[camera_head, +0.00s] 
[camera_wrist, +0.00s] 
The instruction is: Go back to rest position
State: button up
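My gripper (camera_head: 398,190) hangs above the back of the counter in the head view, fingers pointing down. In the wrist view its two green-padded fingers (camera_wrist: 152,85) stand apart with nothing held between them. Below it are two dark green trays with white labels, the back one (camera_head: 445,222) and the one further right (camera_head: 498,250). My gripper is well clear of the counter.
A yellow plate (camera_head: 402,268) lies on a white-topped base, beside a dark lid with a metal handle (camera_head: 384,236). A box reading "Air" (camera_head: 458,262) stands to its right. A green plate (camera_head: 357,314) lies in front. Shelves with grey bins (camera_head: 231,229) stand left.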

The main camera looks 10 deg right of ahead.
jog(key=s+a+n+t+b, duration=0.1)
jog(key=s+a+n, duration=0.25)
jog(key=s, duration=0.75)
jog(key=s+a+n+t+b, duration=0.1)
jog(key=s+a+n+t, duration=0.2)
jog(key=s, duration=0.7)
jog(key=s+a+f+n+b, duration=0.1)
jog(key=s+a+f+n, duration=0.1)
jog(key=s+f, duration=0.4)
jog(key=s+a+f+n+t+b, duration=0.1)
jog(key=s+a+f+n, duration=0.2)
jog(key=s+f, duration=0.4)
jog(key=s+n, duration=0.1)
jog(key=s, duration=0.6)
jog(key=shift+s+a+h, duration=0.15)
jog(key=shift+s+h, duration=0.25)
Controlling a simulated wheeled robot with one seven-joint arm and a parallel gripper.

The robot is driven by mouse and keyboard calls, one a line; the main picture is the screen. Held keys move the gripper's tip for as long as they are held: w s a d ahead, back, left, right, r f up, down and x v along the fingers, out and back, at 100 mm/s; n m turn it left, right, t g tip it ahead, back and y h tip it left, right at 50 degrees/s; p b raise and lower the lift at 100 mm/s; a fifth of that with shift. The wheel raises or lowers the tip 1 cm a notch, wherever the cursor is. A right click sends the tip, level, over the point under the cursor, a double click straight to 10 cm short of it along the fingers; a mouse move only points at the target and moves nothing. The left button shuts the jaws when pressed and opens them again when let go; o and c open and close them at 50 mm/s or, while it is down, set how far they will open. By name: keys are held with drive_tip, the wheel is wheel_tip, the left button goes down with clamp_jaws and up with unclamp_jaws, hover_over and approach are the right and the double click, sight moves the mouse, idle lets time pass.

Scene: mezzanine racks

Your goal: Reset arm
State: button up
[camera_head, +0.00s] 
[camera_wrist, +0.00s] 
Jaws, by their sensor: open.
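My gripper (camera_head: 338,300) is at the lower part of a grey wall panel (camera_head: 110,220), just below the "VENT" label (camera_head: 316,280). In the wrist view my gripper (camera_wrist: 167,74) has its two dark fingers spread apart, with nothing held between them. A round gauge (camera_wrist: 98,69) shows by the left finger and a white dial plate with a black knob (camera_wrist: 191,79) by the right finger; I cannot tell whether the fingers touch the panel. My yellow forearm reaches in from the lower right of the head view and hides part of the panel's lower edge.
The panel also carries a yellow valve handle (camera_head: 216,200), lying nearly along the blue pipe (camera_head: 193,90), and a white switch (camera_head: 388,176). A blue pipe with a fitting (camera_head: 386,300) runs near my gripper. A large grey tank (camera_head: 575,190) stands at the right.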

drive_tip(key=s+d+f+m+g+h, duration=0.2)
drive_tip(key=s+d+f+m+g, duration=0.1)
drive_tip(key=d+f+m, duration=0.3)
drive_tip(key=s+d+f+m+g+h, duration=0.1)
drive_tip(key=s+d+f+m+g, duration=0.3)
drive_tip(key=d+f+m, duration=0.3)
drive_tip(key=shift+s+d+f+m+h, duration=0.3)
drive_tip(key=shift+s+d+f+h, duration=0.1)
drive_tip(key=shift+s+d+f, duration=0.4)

------------------------

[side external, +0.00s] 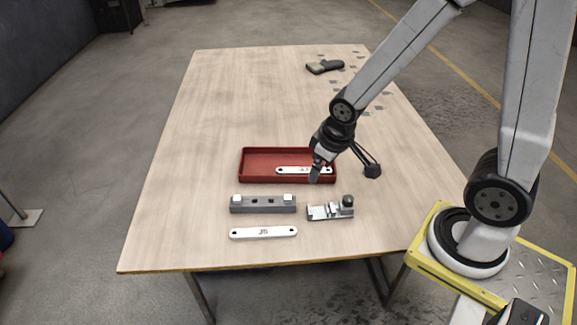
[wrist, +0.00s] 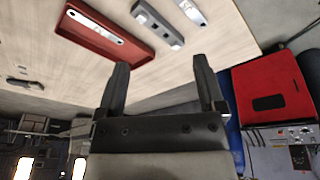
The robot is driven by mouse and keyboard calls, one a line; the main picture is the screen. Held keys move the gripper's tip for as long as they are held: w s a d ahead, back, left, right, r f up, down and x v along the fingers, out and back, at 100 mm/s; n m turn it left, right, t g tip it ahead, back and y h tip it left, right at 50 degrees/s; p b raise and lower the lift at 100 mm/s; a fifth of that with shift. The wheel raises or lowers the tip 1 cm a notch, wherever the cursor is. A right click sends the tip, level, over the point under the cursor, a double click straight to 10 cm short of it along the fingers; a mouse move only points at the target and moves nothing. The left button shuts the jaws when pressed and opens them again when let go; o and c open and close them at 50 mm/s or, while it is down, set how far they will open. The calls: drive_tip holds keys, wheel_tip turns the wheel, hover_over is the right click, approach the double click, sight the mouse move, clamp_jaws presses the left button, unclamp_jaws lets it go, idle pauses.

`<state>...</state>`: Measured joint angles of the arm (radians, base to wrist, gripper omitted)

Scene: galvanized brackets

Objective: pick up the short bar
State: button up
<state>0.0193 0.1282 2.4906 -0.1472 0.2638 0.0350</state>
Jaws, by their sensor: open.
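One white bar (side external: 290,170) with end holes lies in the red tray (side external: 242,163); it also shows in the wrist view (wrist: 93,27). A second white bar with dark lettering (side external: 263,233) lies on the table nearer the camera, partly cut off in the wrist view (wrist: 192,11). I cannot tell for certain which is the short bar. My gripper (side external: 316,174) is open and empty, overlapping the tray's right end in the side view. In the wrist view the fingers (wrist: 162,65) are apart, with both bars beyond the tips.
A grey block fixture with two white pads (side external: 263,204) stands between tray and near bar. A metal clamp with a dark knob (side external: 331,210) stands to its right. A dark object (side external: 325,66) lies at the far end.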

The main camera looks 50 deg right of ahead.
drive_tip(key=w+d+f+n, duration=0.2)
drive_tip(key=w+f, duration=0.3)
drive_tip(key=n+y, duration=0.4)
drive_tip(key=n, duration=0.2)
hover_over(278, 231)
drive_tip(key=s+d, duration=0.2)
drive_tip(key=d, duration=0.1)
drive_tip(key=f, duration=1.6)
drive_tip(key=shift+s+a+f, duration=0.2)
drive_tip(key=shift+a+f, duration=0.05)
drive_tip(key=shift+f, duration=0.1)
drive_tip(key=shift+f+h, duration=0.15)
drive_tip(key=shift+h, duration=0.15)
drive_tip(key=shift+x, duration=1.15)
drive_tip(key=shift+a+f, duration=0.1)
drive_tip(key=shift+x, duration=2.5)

------------------------

▸ **GIVEN INSTRUCTION**
Exactly the lines from the line with "Objective: pick up the short bar" to the line with "<state>0.0193 0.1282 2.4906", both included, are to be extracted, and no others.

▸ **SOLUTION**
Objective: pick up the short bar
State: button up
<state>0.0193 0.1282 2.4906 -0.1472 0.2638 0.0350</state>

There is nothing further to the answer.